Entendámonos. La política de dispersión y aislamiento de los presos fue puesta en marcha por Enrique Múgica cuando fue ministro de Justicia. Tenía como objetivo romper la cohesión de la banda terrorista en el frente de makos y separar a los duros de los blandos, por expresarlo en lenguaje convencional. No creo, por otra parte, que las víctimas del terrorismo deban ser quienes definan y gestionen la política carcelaria.
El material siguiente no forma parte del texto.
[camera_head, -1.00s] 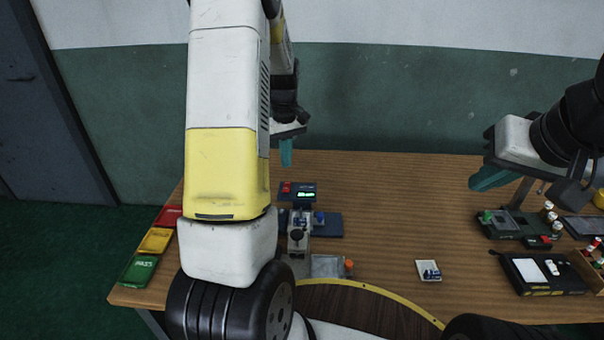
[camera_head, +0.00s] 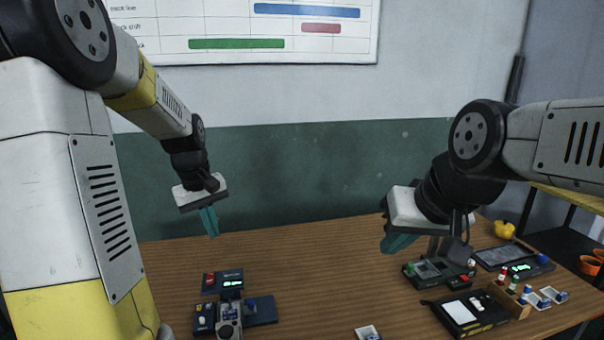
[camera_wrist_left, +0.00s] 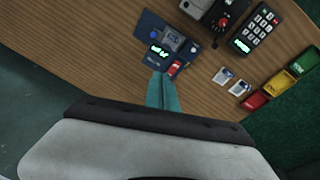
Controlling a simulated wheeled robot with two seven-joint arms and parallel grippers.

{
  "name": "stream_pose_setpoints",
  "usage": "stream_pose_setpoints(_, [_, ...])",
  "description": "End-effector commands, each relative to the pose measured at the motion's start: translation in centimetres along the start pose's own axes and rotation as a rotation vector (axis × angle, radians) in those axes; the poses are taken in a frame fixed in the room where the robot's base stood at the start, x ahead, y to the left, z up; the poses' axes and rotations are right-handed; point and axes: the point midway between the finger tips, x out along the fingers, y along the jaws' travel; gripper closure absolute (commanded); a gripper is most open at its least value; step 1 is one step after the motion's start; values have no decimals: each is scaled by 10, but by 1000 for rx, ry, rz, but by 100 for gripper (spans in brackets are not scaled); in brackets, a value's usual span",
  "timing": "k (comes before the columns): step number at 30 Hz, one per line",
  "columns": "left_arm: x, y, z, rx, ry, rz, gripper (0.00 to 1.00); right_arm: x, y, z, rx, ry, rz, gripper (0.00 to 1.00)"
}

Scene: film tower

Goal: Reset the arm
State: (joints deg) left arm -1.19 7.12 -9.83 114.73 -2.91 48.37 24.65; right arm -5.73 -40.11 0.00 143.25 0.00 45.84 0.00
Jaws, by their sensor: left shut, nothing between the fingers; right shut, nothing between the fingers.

Sí creo, en cambio, que el Gobierno debe mantener informadas convenientemente a las víctimas de cualquier trato de favor que afecte a los victimarios de sus parientes, pero hay algo que supone una contradicción insoportable en este asunto. Lasarte, que incumplió la directriz de ETA prohibiendo a sus presos que solicitaran beneficios penitenciarios, ha firmado la carta, un formulario con los cuatro puntos que Interior les exige para su acercamiento: rechazar la violencia, pedir perdón a las víctimas, hacer frente a las indemnizaciones y colaborar con la Justicia.
Ah, el perdón, qué gran asunto con aromas de sacristía y confesionario, pero al gusto socialdemócrata, sustituyendo el dolor de contrición y quizá el cumplir la penitencia por un trámite administrativo que resuelve Instituciones Penitenciarias. No sé cómo lo verá el titular del Departamento, pero parece llevar muy lejos la idea de la ventanilla única que los asesinos puedan tramitar ante Interior el perdón de sus víctimas, sin que éstas sean informadas del hecho. Ojos que no ven.
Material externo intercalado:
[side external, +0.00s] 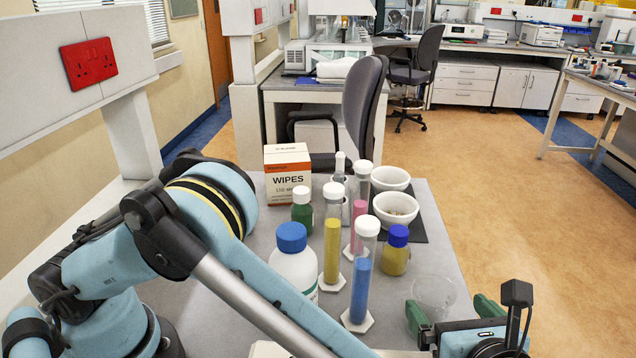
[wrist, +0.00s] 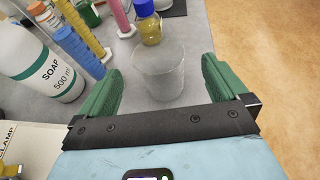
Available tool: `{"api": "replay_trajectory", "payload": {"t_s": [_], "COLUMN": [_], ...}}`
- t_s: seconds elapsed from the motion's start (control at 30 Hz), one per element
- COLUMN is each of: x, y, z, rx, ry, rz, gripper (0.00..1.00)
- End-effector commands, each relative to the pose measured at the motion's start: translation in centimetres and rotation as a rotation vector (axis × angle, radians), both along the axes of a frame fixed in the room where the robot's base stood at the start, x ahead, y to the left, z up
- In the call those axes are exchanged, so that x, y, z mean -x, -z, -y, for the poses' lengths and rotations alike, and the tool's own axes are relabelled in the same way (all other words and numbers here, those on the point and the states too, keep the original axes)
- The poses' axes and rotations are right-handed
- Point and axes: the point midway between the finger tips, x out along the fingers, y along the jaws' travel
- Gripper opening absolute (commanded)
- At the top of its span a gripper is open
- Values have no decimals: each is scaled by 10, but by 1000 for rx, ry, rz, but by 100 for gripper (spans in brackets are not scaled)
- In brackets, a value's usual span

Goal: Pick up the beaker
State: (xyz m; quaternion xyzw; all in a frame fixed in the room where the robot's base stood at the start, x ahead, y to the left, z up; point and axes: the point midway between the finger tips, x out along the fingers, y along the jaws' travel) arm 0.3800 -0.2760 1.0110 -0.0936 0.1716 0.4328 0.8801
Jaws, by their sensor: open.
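The beaker (side external: 434,293) is a clear, empty-looking glass vessel near the right edge of the grey bench. In the wrist view the beaker (wrist: 158,76) stands upright, ahead of and between the green fingers. My gripper (side external: 452,308) is open, with one green finger on each side of the beaker's near part. In the wrist view the gripper (wrist: 160,84) shows its fingers spread wider than the beaker, with gaps on both sides. Nothing is held. In the side view the beaker's lower part is partly hidden by the gripper.
A white soap bottle (side external: 294,266), a blue-filled cylinder (side external: 360,290), a yellow-filled cylinder (side external: 332,250) and a blue-capped yellow jar (side external: 395,258) stand left of and behind the beaker. White bowls (side external: 395,211) and a wipes box (side external: 288,170) stand farther back. The bench edge is close on the right.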

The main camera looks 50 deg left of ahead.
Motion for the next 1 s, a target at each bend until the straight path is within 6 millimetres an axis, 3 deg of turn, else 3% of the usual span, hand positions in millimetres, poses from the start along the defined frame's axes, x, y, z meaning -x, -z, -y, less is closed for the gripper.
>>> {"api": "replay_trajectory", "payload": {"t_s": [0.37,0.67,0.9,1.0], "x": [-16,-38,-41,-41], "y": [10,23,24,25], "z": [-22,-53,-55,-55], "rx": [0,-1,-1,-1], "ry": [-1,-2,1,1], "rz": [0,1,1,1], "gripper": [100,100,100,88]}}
Ya habrán entendido que Valentín Lasarte no ha escrito carta alguna a Mapi de las Heras o a sus hijos; a Ana Iríbar ni a los parientes de Olarte, Mariano de Juan, Olaciregui, José Antonio Santamaría y Enrique Nieto, una carta en plan: aborrezco lo que fui, el peso de mis crímenes será un cargo de conciencia mientras viva, algo, en fin, que pudiera ser tomado como algún indicio de arrepentimiento. Hay más bien orgullo de casta. Su padre siempre se había considerado «muy orgulloso de él, porque ha sido un chico muy majo… Él tendrá sus ideas y sabrá lo que ha hecho, si es que lo ha hecho, claro».
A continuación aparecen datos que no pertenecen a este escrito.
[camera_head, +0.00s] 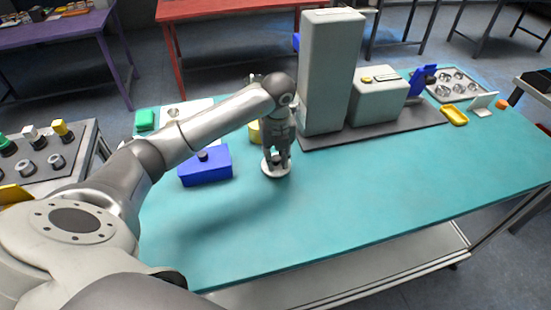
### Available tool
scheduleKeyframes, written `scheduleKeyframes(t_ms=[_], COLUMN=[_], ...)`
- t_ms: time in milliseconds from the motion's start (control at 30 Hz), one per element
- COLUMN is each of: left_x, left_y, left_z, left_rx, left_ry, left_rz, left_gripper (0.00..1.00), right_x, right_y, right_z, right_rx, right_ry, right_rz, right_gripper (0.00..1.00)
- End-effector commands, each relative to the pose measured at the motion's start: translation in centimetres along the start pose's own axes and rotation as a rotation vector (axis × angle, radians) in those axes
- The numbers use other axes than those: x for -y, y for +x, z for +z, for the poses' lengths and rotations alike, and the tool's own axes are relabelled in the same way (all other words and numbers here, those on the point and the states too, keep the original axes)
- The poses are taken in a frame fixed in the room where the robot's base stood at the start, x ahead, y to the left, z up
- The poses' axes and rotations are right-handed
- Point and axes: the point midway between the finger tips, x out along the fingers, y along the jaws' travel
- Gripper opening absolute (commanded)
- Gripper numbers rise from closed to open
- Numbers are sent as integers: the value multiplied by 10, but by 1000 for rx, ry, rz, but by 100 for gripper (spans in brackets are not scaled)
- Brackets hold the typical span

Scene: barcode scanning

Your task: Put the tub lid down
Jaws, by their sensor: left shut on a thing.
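The tub lid (269,173) is a round white disc with a dark knob at its middle. My left gripper (277,160) points down over it and is shut on its knob. The lid is level, at or just above the teal table, right of the blue box; I cannot tell whether it touches the table. A yellow round thing (254,133), perhaps the tub, stands behind my left wrist and is partly hidden. My right gripper is not in view.
A blue box (206,167) with a dark knob stands left of the lid. A tall grey-white machine (328,75) and a lower block (378,98) stand on a dark base behind right. The teal table (330,195) is clear in front and to the right.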

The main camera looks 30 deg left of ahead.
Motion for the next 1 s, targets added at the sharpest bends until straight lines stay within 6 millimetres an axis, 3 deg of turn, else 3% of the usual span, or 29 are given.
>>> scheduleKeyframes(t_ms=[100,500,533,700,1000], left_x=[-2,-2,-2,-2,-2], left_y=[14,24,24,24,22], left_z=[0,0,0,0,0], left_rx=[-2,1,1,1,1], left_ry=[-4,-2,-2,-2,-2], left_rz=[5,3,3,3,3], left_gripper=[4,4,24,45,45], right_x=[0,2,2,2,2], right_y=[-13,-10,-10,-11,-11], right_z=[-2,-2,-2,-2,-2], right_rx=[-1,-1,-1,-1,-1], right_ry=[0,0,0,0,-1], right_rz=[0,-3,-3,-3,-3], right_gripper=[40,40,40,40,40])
Tampoco el Ministerio del Interior se ha puesto en contacto con esas víctimas cuyo perdón tramita para informarlas de nada. ¿Qué tal si el asunto lo solventáramos en un reality show? Un apasionante cara a cara entre una víctima y su verdugo, para que éste pida perdón en público, y aquella perdone, claro, salvo que quiera echarse encima las iras del respetable, siempre tan aficionado al happy end. Este es el arranque de Cinco minutos de gloria, interesante película irlandesa de Oliver Hirschbiegel. Qué gran asunto para que Jorge Javier Vázquez pueda mantener con toda propiedad el título de su Sálvame de luxe, para cuando el stardust de Belén Esteban caiga sobre los televidentes como escamas de ceniza.
Esto lo que produce es asco, como y hasta donde pueden llegar los políticos en sus ansias de no dejar el sillón.